++++ SOURCE RECORDS

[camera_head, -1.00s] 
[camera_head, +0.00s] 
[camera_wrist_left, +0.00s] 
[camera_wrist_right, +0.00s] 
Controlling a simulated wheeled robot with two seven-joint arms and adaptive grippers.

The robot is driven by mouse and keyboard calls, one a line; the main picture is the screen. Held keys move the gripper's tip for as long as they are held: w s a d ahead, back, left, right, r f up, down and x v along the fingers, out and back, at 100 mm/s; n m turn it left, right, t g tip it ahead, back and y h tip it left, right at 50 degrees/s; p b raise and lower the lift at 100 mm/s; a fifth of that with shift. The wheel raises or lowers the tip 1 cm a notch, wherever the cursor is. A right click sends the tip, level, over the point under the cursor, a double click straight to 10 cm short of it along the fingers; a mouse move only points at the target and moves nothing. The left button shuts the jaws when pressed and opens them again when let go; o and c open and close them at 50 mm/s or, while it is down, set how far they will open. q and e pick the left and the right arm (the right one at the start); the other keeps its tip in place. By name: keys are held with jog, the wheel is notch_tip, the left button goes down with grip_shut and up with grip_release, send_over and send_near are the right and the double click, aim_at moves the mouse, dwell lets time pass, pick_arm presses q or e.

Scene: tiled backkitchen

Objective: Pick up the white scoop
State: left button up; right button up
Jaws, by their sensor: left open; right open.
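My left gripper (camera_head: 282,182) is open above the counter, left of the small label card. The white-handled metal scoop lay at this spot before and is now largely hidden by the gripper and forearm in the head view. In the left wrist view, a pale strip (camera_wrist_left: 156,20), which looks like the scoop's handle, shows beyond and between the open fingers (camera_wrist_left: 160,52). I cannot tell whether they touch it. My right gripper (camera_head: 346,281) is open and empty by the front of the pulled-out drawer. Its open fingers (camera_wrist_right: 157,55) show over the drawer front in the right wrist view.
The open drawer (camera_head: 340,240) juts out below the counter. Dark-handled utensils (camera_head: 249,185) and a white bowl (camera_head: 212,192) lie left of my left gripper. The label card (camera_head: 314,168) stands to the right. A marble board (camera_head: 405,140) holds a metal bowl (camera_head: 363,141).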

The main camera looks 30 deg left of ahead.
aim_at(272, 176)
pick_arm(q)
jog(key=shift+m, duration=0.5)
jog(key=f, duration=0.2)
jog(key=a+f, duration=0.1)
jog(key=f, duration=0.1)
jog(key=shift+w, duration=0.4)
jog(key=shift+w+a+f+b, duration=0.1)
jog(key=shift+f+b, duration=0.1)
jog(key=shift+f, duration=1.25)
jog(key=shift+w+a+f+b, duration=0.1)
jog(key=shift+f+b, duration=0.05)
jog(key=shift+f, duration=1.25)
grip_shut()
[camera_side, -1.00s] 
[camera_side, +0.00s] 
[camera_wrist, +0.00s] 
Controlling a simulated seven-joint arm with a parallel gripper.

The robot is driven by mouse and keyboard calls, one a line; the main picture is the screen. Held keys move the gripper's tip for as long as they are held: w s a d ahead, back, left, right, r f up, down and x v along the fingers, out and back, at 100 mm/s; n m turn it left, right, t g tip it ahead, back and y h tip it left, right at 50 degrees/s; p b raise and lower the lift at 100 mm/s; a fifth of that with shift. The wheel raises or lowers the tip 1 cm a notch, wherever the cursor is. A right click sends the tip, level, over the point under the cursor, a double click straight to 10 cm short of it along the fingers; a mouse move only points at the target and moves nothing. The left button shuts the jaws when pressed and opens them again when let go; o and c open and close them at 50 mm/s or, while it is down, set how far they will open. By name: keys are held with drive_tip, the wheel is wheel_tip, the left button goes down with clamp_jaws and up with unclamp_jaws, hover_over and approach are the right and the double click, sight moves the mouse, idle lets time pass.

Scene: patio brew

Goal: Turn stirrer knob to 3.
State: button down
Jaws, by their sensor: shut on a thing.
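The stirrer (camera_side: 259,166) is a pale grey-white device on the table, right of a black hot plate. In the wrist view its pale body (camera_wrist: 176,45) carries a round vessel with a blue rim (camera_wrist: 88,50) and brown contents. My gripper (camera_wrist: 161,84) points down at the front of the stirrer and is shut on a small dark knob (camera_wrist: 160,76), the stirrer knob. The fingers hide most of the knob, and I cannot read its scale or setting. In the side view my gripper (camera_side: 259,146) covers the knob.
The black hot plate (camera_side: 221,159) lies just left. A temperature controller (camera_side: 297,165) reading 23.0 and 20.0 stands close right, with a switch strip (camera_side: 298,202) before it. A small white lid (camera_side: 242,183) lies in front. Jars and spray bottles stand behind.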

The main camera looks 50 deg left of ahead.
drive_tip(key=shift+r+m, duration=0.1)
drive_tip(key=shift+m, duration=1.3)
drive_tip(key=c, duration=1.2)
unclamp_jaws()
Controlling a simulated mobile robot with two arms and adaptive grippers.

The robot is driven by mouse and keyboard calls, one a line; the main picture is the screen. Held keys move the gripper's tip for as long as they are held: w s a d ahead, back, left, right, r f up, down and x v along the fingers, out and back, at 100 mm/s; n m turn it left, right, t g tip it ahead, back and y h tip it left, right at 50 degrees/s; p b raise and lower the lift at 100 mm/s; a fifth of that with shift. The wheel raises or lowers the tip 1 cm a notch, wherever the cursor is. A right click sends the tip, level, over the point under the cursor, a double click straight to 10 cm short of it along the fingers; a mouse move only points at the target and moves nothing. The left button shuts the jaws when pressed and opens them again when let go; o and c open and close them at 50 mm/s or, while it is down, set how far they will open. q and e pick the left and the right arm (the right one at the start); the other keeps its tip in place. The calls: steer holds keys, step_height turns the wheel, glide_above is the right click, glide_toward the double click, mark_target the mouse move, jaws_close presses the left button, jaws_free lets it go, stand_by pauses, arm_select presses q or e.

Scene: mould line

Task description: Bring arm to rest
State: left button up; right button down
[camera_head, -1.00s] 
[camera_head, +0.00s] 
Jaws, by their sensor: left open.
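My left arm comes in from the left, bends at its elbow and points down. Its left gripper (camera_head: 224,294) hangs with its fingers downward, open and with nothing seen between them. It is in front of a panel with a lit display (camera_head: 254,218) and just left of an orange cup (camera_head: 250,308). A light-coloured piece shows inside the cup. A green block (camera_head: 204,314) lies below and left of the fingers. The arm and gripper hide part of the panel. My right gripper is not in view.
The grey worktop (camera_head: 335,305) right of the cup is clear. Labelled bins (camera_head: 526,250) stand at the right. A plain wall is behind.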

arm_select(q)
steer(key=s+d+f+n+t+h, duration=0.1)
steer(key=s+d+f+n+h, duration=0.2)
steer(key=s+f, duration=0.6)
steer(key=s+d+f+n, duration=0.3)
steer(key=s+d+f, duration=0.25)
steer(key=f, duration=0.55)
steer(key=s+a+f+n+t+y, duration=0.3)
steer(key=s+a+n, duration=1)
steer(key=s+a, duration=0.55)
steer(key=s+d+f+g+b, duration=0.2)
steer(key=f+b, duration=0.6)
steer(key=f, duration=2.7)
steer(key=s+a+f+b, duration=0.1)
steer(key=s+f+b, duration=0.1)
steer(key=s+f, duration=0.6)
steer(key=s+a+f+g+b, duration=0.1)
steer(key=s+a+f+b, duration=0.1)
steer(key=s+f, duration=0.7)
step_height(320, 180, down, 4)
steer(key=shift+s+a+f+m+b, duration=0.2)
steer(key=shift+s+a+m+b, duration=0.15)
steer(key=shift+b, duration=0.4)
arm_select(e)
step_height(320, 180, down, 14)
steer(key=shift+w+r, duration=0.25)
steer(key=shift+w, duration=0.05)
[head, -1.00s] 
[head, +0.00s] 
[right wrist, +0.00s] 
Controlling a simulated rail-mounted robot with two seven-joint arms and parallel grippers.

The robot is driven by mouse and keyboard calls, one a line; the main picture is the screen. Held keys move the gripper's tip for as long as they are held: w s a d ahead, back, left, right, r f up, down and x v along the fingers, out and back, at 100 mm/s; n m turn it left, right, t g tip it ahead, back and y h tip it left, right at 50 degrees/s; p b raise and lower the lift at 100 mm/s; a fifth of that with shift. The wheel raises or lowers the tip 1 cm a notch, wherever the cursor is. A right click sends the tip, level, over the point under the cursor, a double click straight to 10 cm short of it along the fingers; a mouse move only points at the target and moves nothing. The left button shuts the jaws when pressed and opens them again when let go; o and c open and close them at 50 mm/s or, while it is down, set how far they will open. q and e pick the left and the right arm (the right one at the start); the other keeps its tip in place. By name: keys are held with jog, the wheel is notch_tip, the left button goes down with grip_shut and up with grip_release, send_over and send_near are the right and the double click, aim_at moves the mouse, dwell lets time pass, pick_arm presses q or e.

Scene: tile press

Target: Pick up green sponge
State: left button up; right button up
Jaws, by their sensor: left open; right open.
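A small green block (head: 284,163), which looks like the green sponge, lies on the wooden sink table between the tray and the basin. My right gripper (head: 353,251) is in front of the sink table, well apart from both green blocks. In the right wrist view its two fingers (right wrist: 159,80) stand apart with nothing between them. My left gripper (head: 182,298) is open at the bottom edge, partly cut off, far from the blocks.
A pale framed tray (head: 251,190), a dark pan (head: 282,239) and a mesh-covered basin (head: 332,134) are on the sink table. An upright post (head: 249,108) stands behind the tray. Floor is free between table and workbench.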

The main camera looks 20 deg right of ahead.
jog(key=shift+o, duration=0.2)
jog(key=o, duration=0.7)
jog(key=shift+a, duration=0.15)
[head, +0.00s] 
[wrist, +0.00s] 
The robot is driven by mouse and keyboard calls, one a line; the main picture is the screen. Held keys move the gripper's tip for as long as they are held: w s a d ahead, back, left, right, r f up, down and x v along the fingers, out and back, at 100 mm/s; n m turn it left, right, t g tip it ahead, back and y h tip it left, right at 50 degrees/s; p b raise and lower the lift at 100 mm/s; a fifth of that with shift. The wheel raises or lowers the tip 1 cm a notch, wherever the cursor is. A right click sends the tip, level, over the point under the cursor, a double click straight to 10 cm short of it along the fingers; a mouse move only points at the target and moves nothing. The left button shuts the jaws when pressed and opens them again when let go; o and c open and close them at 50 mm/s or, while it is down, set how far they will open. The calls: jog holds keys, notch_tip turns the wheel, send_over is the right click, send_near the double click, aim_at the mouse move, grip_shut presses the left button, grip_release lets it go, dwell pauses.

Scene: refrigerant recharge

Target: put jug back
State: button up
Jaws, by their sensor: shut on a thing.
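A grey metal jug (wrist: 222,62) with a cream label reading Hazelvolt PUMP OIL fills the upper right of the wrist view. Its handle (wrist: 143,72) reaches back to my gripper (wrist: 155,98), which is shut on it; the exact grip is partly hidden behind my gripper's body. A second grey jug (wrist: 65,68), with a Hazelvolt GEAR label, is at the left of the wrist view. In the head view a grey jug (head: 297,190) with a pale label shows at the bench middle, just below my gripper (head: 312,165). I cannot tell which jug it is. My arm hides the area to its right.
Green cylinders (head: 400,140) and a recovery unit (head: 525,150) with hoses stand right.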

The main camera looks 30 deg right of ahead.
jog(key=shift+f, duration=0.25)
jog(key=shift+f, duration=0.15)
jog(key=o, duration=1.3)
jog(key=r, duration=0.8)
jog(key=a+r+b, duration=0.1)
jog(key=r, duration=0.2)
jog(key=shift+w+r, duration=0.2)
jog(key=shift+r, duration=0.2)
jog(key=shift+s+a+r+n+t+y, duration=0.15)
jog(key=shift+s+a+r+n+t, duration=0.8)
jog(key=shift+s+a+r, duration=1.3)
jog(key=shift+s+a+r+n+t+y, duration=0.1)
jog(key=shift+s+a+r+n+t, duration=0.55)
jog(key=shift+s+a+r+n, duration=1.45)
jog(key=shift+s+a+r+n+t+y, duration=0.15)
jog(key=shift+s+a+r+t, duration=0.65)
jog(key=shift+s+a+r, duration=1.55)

++++++++

**OBJECTIVE:**
From the records above, pull out each line that has "joint".

**RIGHT ANSWER:**
Controlling a simulated wheeled robot with two seven-joint arms and adaptive grippers.
Controlling a simulated seven-joint arm with a parallel gripper.
Controlling a simulated rail-mounted robot with two seven-joint arms and parallel grippers.

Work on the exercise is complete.